Robin's is good for cleavers, but not as good for long knives as the US-400.
Wootz,
Thank you for clarifying this for me. I can now see the logic in this design. I was looking at the shorter horizontal leg as an independent part, rather than as an extension of the longer leg. Now it makes sense to me.
This thinking reminds me of the original discussion of the short knife jig concept which has become Herman's jig. The idea was to make the platform narrow enough so that the blade could be placed right up to the handle in either direction. This seems the same thought process, but in the other direction. The universal support bar is extended to provide full coverage for long knives in either direction.
It is a clever idea. I wonder if this support bar is available in the US.
Ken
Wootz,
Does this extended support bar allow clearance when using the leather honing wheel? The photo indicates a greater separation between the sleeves and the honing wheel on the 4000 than on the standard Tormek's. This might be a constraint for freehand honing, but no problem for jig honing.
Ken
Quote from: Ken S on November 10, 2016, 03:50:19 PM
It is a clever idea. I wonder if this support bar is available in the US.
Ken
Of course I originally read the above as it is a cleaver solution. ::) I looked a while back, when looking for the restaurant, via JF old parts site, and it wasn't. My understanding from some old posts here, was it was never imported across the pond. (and now replaced with a different model, also not available here)

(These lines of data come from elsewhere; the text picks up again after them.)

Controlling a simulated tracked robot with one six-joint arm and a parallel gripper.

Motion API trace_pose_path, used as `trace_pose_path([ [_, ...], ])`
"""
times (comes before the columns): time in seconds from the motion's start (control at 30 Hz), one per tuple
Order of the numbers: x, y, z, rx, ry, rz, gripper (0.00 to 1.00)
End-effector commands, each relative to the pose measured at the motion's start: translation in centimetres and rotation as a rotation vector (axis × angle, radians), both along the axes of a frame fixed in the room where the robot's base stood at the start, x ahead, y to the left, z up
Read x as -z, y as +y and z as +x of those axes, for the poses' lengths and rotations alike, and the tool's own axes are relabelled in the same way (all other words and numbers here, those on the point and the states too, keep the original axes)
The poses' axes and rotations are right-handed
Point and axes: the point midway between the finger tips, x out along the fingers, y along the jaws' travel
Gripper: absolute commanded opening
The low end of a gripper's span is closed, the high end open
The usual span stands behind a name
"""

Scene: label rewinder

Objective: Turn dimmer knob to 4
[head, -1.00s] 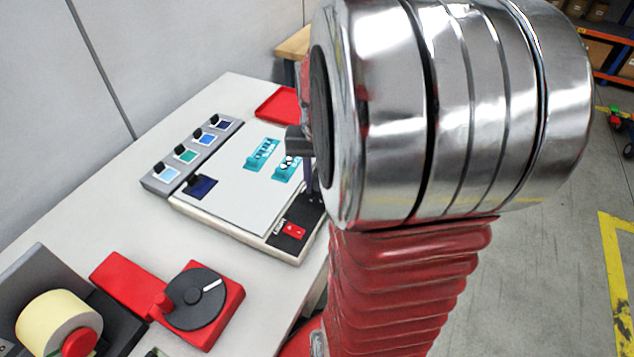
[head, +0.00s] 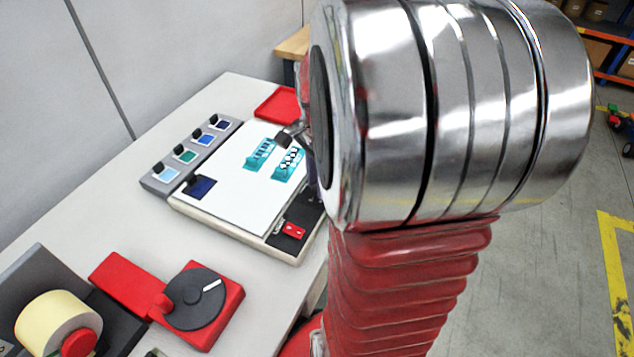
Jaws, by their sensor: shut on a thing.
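A red switch (head: 293,231) sits on the strip's near end. My gripper (head: 309,165) is at the strip's far part, mostly hidden behind my large silver arm link. One dark, tilted part of it shows beside the link. It is shut, apparently on the dimmer knob, which is hidden behind it and the link. The knob's scale and the setting cannot be read.
Two teal label pieces (head: 260,153) lie on the white top. A grey rack (head: 150,183) with several colored blocks runs along its left. A red tray (head: 277,104) lies behind. A red unit with a black disc (head: 195,298) and a yellow roll (head: 58,322) stand in front.

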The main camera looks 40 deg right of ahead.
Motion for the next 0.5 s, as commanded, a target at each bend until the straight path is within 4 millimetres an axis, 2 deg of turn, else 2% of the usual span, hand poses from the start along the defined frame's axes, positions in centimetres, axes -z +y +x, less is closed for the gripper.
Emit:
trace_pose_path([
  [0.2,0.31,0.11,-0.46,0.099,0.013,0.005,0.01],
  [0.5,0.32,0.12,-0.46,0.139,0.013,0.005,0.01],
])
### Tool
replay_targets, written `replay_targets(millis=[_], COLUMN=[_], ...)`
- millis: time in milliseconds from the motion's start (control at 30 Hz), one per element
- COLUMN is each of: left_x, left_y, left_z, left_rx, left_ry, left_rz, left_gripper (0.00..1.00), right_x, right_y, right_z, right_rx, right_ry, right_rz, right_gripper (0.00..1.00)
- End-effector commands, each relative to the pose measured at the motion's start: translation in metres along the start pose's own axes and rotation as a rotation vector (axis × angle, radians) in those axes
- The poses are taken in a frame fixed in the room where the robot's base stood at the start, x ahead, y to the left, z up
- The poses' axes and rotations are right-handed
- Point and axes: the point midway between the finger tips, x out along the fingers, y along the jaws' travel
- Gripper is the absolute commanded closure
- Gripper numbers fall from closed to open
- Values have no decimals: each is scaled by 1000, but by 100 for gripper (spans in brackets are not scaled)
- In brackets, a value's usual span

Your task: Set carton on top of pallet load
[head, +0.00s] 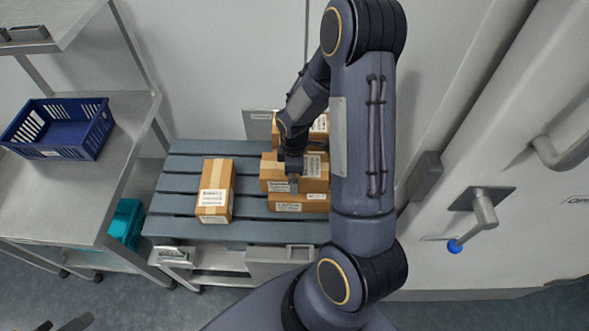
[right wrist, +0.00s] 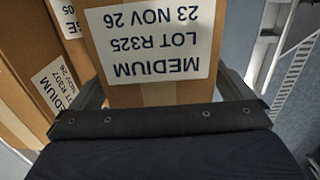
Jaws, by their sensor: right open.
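Brown taped cartons stand on a grey slatted pallet (head: 178,178). At the right, an upper carton (head: 270,183) lies on a lower carton (head: 300,206), with more cartons (head: 319,128) behind, partly hidden by my arm. A single carton (head: 214,178) stands apart on the left of the pallet. My right gripper (head: 292,182) points down at the upper carton in the stack. In the right wrist view its open fingers stand either side of a carton labelled MEDIUM, LOT R325 (right wrist: 150,45); I cannot tell whether they touch it. Dark tips at the lower left edge may be my left gripper (head: 66,324).
A steel rack (head: 60,195) on the left holds a blue crate (head: 62,130), with a teal crate (head: 126,222) below. A wall stands behind the pallet. A door with a lever handle (head: 484,212) is at the right. Bare slats separate the left carton from the stack.

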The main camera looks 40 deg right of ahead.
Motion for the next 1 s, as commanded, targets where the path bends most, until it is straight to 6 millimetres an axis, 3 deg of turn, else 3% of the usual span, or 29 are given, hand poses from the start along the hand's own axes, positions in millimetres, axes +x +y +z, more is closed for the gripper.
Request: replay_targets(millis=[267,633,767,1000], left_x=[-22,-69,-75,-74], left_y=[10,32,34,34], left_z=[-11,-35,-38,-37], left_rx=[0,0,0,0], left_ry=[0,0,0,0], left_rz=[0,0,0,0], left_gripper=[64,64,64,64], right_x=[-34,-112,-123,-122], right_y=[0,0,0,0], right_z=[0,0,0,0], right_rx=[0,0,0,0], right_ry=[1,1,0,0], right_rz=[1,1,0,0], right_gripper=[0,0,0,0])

Here is the US400 compared to the regular US-105:
(http://home.exetel.com.au/dropbox/US400_.JPG)
US400 horizontal bar length is 43cm (~ 17"), with the short arm of 6cm.
The legs are of the same length of 15cm in both the US400 and US-105.
Interesting. Thanks for posting it, Wootz.
Ken
Bad news.
Checking with Tormek, last US400 that they had in stock was sold out a month ago and no new production is in plans.
If you really need this either get the last you can find on the market (maybe even used once) or...
manufacture yourself.
An idea is to get a round SS rod and glue it on top of the US-105.